Comment fut-elle traitée par la justice? La tradition se tait à cet égard ou plutôt elle la confond avec Marie Bucaille. Ce dernier personnage n'a rien de légendaire. Sa vie et sa mort sont connues. Mais elle n'était pas de Gréville, elle était de Cherbourg, s'appelait Marie Benoît sur son état civil, et dans les accusations portées contre elle, nous ne voyons figurer aucune des cruautés reprochées à Mademoiselle de Gruchy. La seule inculpation commune est celle de sorcellerie. Marie Bucaille passait pour avoir été vue à la même heure en plusieurs endroits différents. Elle ne le niait pas, mais elle prétendait que son bon ange tenait sa place dans la prison pendant qu'elle allait à ses affaires au dehors.
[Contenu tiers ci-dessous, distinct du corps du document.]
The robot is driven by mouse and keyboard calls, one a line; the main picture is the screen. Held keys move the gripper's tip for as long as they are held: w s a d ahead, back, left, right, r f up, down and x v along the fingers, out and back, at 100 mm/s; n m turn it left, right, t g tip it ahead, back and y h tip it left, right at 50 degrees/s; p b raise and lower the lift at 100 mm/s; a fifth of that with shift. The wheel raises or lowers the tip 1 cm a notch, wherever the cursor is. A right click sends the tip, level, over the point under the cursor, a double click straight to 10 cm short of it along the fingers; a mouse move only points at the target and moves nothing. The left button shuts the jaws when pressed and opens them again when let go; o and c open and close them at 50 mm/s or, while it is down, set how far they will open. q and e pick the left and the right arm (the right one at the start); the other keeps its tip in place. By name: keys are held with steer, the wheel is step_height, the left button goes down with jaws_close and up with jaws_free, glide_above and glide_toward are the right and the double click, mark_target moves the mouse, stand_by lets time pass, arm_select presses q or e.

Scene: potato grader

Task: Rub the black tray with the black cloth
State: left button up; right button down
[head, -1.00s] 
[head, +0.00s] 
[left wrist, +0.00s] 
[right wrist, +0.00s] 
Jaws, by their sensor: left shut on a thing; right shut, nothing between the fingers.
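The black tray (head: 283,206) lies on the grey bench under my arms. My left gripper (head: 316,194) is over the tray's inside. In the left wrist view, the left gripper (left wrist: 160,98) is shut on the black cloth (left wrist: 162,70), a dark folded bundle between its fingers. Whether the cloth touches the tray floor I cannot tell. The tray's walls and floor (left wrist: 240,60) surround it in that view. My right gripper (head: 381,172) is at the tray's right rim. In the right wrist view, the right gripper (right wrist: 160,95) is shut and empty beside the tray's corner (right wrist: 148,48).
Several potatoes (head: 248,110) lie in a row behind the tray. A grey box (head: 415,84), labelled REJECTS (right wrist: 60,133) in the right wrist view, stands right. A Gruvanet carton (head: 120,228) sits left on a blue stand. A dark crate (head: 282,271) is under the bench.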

Son histoire ressemble à celle de beaucoup d'autres cas de sorcellerie jugés par les tribunaux ou étouffés avant jugement, au xvIIe siècle. Liée intimement avec un Père Saulnier, son confesseur, elle fut dénoncée par une rivale qui l'avait précédée dans la faveur du prêtre. Celle-ci, chez qui on avait trouvé trente ou quarante hosties teintes de sang, affirma qu'elle les tenait du Père Saulnier et de Marie Bucaille. Tous deux furent traduits pour sacrilege devant le tribunal de Valognes, qui les condamna à être appliqués à la question ordinaire et extraordinaire, puis pendus après avoir fait amende honorable, la corde au cou, en chemise et pieds nus, devant la principale église de Valognes; leurs corps devaient être brûlés ensuite et leurs biens confisqués.

Marie en appela au parlement de Rouen. Le jugement fut réformé quant à la peine. Marie Bucaille fut condamnée à passer trois jours de suite par les verges, à avoir la langue percée d'un fer rouge après avoir fait amende honorable, puis bannie du royaume. Elle subit ce terrible supplice à Valognes et se retira à Jersey. Elle revint cependant plus tard se fixer secrètement à Caen, où elle mourut en 1704. La dénonciatrice en fut quitte pour trois années de bannissement. Saulnier avait trouvé moyen de s'échapper.

La tradition se trompe donc complètement en confondant Mademoiselle de Gruchy avec Marie Bucaille. Il a dû s'écouler un siècle tout au moins entre la vie des deux personnages.